Indian astronomer
Priyamvada (Priya) Natarajan is a theoretical astrophysicist and professor in the departments of astronomy and physics at Yale University.[2] She is noted for her work in mapping dark matter and dark energy, particularly in gravitational lensing and in models describing the assembly and accretion histories of supermassive black holes. She authored the book Mapping the Heavens: The Radical Scientific Ideas That Reveal the Cosmos.[3]
Early life
Priya Natarajan was born in Coimbatore, Tamil Nadu in India to academic parents.[4] She is one of three children. Natarajan grew up in Delhi, India and studied at Delhi Public School, R. K. Puram.[citation needed]
Education
Natarajan has undergraduate degrees in physics and mathematics from M.I.T. She was also enrolled in the M.I.T. Program in Science, Technology & Society and the M.I.T. Program in Technology and Public Policy from 1991 to 1993. She did her graduate work in theoretical astrophysics at the Institute of Astronomy, University of Cambridge, England, receiving a Ph.D. degree in 1998.[2] There she was a member of Trinity College and was elected to a Title A Research Fellowship that she held from 1997 to 2003. Prior to coming to Yale, she was a visiting postdoctoral fellow at the Canadian Institute for Theoretical Astrophysics in Toronto, Canada.
Research areas
Natarajan has done extensive work in the following fields:
- Gravitational lensing – combining strong and weak lensing analysis techniques; use of lensing as a probe to study galaxy evolution in clusters via local weak shear effects; weak lensing by large-scale structure; using lensing as a probe of the shapes of dark matter halos; and understanding intrinsic correlations in the shapes of galaxies.
- Clusters of galaxies – using lensing, X-ray and Sunyaev-Zeldovich data in conjunction to study the dynamics of galaxies in clusters; velocity anisotropy of galaxy orbits; characterizing cluster growth and evolution in phase space and physics of the relaxation process.
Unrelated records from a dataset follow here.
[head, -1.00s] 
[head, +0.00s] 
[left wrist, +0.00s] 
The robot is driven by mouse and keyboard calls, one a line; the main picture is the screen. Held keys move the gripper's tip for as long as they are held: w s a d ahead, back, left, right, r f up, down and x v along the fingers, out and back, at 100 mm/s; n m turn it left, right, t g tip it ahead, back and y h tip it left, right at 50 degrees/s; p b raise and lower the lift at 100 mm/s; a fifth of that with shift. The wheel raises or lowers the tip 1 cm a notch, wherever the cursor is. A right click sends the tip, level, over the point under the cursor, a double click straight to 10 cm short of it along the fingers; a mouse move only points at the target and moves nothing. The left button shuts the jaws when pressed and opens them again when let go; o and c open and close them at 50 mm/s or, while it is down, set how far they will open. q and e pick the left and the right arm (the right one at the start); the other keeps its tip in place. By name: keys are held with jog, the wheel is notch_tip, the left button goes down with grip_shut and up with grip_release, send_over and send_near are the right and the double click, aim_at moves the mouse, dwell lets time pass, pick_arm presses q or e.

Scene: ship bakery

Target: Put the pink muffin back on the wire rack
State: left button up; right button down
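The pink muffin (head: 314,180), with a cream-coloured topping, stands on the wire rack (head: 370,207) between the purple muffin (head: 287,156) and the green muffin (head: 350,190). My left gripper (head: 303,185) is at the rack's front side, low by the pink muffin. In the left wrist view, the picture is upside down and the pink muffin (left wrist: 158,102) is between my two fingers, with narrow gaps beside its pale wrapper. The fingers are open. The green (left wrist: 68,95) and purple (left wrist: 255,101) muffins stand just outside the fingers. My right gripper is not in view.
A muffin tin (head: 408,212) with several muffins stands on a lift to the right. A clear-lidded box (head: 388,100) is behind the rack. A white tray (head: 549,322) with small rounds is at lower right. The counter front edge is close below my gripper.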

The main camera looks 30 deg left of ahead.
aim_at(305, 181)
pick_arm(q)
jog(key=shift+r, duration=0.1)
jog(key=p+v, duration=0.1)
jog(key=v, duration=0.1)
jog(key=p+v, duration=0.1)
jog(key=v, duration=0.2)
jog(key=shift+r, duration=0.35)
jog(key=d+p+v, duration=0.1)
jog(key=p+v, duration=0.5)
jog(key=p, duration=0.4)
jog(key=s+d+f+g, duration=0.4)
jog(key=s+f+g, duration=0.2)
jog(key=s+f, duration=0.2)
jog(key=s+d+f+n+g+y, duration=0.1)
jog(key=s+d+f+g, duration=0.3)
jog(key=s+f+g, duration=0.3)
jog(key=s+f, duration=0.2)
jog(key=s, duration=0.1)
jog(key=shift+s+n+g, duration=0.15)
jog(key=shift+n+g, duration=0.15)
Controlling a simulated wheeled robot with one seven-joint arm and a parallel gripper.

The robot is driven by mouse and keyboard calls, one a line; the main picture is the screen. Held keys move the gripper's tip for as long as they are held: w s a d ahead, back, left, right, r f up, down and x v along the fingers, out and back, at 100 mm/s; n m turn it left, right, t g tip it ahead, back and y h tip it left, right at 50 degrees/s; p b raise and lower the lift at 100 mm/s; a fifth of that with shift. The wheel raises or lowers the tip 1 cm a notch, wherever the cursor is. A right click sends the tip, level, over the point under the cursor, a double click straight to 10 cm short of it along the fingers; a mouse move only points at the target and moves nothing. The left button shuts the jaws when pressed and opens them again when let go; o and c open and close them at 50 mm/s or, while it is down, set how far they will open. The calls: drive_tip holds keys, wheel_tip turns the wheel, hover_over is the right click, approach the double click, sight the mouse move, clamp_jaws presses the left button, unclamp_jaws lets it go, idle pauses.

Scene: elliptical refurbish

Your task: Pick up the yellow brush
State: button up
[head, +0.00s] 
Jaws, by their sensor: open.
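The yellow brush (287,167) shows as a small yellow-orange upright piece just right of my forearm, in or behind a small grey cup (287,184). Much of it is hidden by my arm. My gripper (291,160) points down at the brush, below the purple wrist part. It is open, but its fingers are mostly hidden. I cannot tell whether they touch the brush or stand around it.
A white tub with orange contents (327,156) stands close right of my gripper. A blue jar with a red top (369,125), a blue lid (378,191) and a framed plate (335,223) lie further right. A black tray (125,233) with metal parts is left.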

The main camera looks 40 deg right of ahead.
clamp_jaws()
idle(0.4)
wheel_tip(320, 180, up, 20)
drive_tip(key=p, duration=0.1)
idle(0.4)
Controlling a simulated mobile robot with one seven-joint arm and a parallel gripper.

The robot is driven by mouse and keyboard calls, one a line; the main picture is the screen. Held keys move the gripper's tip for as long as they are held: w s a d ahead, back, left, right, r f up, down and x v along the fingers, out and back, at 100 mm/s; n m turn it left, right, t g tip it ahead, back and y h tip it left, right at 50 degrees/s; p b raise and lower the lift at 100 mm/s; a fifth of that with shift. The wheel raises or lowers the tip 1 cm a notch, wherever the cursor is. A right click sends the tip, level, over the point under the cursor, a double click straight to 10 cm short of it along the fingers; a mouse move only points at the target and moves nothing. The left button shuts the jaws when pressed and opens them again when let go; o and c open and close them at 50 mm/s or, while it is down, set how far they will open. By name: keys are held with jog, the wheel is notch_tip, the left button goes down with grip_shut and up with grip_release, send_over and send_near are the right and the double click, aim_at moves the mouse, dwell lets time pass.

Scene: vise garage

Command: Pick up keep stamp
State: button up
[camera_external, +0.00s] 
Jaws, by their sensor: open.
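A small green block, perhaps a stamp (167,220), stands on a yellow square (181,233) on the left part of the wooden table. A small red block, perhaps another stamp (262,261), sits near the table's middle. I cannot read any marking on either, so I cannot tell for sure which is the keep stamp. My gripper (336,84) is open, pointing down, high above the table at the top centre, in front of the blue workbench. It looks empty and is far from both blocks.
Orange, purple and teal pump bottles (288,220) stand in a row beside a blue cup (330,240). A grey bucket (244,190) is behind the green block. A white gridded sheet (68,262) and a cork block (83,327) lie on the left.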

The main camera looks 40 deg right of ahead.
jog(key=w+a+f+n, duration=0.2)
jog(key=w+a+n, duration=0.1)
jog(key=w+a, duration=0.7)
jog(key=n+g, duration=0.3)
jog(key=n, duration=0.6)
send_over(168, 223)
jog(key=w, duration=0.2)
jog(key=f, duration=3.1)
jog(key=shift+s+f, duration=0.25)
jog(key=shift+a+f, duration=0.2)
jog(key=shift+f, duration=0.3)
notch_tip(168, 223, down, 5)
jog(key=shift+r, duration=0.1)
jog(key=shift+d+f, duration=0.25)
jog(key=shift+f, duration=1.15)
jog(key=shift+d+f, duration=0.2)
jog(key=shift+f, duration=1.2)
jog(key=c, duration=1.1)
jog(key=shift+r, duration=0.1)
- Accretion physics – issues of the alignment of the spin of disks and the central black holes; the evolution of warped accretion disks; Lense-Thirring precession; the Blandford-Znajek mechanism, and the accretion history of supermassive black holes.
- Issues in galaxy formation and the fueling of quasars – the connection between high redshift galaxies, active galactic nuclei and their central black holes; the black hole mass function; role of quasars and their outflows in galaxy formation; kinematic Sunyaev-Zeldovich effect from quasars; the physics of feedback processes in galaxy formation; stellar contributors to the X-ray background and the evolution of neutral gas with redshift.
- Binary black holes – the merger and evolution of supermassive black hole binaries in gas-rich galaxy cores; the electro-magnetic and gravitational wave signatures from these systems; the implications for structure formation at high redshifts.
- Gamma-ray bursts – the relation of gamma-ray burst rates to the globally averaged star formation rate, the morphology and properties of gamma-ray burst host galaxies in the optical, and sub-mm wave-bands, the SN-GRB connection.[5]
Honors and awards
Natarajan was awarded the Emeline Conland Bigelow Fellowship at the Radcliffe Institute of Harvard University in 2008. In 2009, she was awarded a Guggenheim Fellowship. Natarajan was also the 2009 recipient of the India Abroad Foundation's "Face of the Future" Award and the recipient of the award for academic achievement from the Global Organization for the People of Indian Origin (GOPIO). Natarajan was elected a fellow of the Royal Astronomical Society in 2009, the American Physical Society in 2010, and the Explorers Club in 2010. She was awarded a JILA (Joint Institute for Laboratory Astrophysics) Fellowship in 2010. In January, 2011 she was awarded an India Empire NRI award for Achievement in the Sciences in New Delhi, India. She was the Caroline Herschel Distinguished Visitor at the Space Telescope Science Institute in Baltimore for 2011–2012. In addition to her current appointments at Yale and Harvard, she also holds the Sophie and Tycho Brahe Professorship, Dark Cosmology Center, Niels Bohr Institute at the University of Copenhagen, Denmark and was recently elected to an honorary professorship for life at the University of Delhi.[6]
She was elected to the American Academy of Arts and Sciences in 2023.[7] She was named a Fellow of the American Astronomical Society in 2024, "for seminal contributions to our understanding of the nature of dark matter and black hole physics, and for the development of a brand-new framework that enables mapping the detailed distribution of dark matter on small scales within galaxy clusters using gravitational lensing".[8]
Natarajan was named by Time as one of its hundred most influential people in 2024.[9]